Last week I announced I would do what YouTuber Luke Smith recommended to anybody: I didn‘t use the internet at home. This is what I discovered:

First I ran into trouble: How should I do daily blog posts about the experiment without the internet at home? I had two options: Write everything and upload it as soon as I would pass by a wifi hotspot or just wait for the week to end and post one article about the entire experience. I decided for the latter and discovered the following:


I had an increase in productivity. Instead of mindless social media surfing, I actually invested the free time into following my passion of writing music and practising singing. Interestingly enough I barely practise when I do have access to the internet at home.

Social Benefits

Instead of staying at home and watching Netflix or YouTube (which does not work without the internet) I hung out with friends a lot more, especially on thursday, when I had a great Mario Kart evening with a good friend back from school who I did not see in ages.

Less Clutter

Minimalism is about getting rid of the clutter. This week I learned that this applies to cognitive clutter as well. I felt more relaxed and less stressed / unfocused. This proves to me that social media has less benefits and is more harming than I wish it was.

I Missed YouTube

It was kind of strange to not be able to watch the latest videos of people like Bryan Lunduke, Luke Smith, Break the Twitch and more than I can come up with. While it was a good thing to not binge watch whatever the algorithm throws my way, it would have been nice to have some sort of information about the latest events in the Minimalism or Computer sphere.

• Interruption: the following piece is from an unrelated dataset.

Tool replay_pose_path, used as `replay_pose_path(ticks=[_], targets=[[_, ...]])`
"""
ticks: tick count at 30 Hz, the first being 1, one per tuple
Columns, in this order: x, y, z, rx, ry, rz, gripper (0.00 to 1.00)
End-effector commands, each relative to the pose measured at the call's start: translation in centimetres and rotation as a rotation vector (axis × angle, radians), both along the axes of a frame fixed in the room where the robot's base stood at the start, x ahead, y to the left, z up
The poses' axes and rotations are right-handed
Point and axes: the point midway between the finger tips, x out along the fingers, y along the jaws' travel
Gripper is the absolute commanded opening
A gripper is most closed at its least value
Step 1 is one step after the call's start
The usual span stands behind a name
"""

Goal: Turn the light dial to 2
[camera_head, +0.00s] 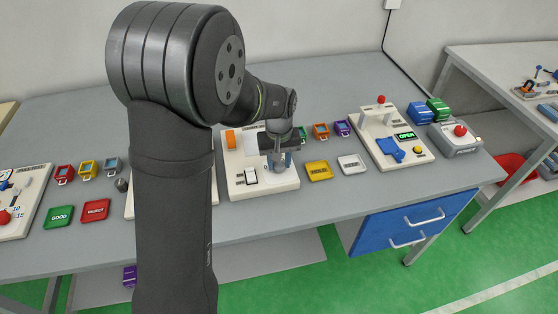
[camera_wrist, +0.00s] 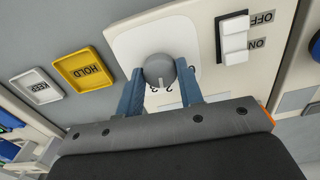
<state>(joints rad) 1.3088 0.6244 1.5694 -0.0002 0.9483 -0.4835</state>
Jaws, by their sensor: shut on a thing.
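The light dial is a round grey knob (camera_wrist: 159,70) on a white plate (camera_wrist: 130,45) in the wrist view. My gripper (camera_wrist: 160,88) has its two blue fingers on either side of the knob, shut on it. A white pointer mark on the knob faces the gripper's palm. Dark numerals show near the knob, one looking like a 2 or 3; most of the scale is hidden. In the head view my gripper (camera_head: 279,160) reaches down onto the cream panel (camera_head: 262,190), and the knob is hidden there.
A white ON/OFF rocker switch (camera_wrist: 234,38) sits beside the dial. A yellow HOLD tray (camera_wrist: 83,69) and a white KEEP tray (camera_wrist: 37,86) lie on the other side. A panel with an OPEN display (camera_head: 405,136) stands to the right. My arm hides part of the bench.

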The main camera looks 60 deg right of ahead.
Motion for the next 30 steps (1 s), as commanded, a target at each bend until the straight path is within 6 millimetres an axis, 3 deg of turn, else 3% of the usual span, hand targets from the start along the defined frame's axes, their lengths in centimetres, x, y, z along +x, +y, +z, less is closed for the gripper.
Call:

More Deliberation With Media Consumption

The last thing I learned was that limiting access to media forces me to be more deliberate about what I consume when and for how long. If I had watched every downloaded video in one sitting I wouldn‘t have anything left for the rest of the week.

After All I can highly recommend the experiment. It gives great insights into how independent we can live without the Internet, even in 2017. It might be a useful tool, but we should actually use it as such and not as a painkiller against boredom.